# [Goal]
Copy the records below verbatim, from the first line through the line containing "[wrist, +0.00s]", inclusive, and output nothing else.

# [Given information]

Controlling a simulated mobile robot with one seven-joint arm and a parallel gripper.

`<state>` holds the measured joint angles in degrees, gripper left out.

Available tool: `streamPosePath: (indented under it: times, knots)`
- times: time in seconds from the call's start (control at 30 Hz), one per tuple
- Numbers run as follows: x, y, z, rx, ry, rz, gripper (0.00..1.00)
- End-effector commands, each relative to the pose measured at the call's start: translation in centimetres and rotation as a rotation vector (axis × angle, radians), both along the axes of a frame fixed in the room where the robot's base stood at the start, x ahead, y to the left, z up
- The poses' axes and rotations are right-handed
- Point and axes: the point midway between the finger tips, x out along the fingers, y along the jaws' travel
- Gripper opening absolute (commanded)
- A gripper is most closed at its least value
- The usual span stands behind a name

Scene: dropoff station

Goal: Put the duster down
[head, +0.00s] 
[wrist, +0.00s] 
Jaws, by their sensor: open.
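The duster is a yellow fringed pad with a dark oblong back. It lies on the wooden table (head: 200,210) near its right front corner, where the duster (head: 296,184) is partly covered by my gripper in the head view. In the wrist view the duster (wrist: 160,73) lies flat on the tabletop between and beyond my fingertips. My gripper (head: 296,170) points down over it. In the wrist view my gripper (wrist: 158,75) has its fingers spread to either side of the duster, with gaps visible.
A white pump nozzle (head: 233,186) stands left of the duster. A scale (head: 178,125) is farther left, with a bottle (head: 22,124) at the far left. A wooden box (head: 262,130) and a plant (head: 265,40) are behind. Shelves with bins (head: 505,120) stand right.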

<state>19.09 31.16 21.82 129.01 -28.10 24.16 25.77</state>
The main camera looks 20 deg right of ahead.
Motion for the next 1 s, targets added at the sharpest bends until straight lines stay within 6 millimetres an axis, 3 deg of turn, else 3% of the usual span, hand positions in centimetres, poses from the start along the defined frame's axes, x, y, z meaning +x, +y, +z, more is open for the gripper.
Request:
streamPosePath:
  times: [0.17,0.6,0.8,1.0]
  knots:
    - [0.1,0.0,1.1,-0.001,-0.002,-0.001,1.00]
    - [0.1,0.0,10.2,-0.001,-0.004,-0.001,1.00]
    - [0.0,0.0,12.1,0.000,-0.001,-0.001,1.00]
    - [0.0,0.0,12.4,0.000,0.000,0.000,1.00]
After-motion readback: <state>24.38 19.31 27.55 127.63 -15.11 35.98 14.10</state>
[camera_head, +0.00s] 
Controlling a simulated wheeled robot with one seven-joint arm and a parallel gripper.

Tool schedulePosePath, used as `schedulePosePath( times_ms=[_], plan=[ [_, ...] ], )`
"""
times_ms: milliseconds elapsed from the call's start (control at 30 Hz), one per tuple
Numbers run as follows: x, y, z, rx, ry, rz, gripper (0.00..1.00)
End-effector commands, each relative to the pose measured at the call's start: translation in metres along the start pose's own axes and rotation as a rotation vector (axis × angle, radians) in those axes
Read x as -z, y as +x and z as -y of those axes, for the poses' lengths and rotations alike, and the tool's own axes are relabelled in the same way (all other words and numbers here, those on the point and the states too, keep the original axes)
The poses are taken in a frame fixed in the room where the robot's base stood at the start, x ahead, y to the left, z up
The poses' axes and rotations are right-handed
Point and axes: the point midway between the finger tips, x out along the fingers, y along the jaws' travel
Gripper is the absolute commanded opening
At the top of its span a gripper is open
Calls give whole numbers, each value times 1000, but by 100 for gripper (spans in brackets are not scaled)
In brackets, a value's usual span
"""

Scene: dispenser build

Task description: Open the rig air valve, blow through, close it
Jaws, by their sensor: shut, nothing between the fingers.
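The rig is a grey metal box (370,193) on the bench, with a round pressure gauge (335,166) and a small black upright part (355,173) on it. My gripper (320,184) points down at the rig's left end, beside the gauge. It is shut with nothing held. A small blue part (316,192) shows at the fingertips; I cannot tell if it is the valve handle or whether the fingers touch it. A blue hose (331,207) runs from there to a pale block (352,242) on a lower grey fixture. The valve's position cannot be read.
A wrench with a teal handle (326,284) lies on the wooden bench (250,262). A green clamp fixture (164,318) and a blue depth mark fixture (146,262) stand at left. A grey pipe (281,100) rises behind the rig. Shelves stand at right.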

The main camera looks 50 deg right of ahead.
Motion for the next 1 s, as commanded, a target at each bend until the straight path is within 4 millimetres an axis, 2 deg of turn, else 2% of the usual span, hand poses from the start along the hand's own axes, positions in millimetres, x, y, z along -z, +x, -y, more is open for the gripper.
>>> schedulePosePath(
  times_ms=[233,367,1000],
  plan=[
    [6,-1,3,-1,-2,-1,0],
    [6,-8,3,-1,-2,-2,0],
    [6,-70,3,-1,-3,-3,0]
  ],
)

# [Written solution]
Controlling a simulated mobile robot with one seven-joint arm and a parallel gripper.

`<state>` holds the measured joint angles in degrees, gripper left out.

Available tool: `streamPosePath: (indented under it: times, knots)`
- times: time in seconds from the call's start (control at 30 Hz), one per tuple
- Numbers run as follows: x, y, z, rx, ry, rz, gripper (0.00..1.00)
- End-effector commands, each relative to the pose measured at the call's start: translation in centimetres and rotation as a rotation vector (axis × angle, radians), both along the axes of a frame fixed in the room where the robot's base stood at the start, x ahead, y to the left, z up
- The poses' axes and rotations are right-handed
- Point and axes: the point midway between the finger tips, x out along the fingers, y along the jaws' travel
- Gripper opening absolute (commanded)
- A gripper is most closed at its least value
- The usual span stands behind a name

Scene: dropoff station

Goal: Put the duster down
[head, +0.00s] 
[wrist, +0.00s] 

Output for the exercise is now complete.